===== PROVIDED DATA =====
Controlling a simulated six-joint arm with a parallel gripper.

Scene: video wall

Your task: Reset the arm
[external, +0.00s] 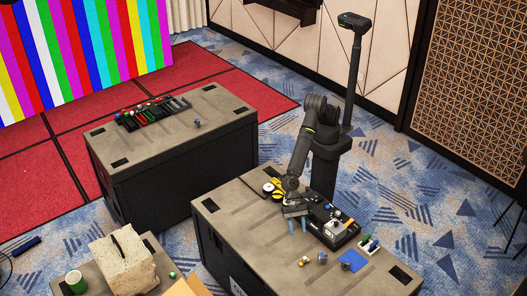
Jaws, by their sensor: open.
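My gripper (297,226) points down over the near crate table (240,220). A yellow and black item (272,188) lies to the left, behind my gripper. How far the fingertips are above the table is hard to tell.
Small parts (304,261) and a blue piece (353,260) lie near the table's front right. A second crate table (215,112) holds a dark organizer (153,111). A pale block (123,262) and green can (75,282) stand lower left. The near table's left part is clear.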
=====
TASK OBJECTIVE:
Quote the data above in full, leaving out the pictures it holds.

SOLUTION TO THIS PROBLEM:
Controlling a simulated six-joint arm with a parallel gripper.

Scene: video wall

Your task: Reset the arm
[external, +0.00s] 
Jaws, by their sensor: open.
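My gripper (297,226) points down over the near crate table (240,220). A yellow and black item (272,188) lies to the left, behind my gripper. How far the fingertips are above the table is hard to tell.
Small parts (304,261) and a blue piece (353,260) lie near the table's front right. A second crate table (215,112) holds a dark organizer (153,111). A pale block (123,262) and green can (75,282) stand lower left. The near table's left part is clear.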

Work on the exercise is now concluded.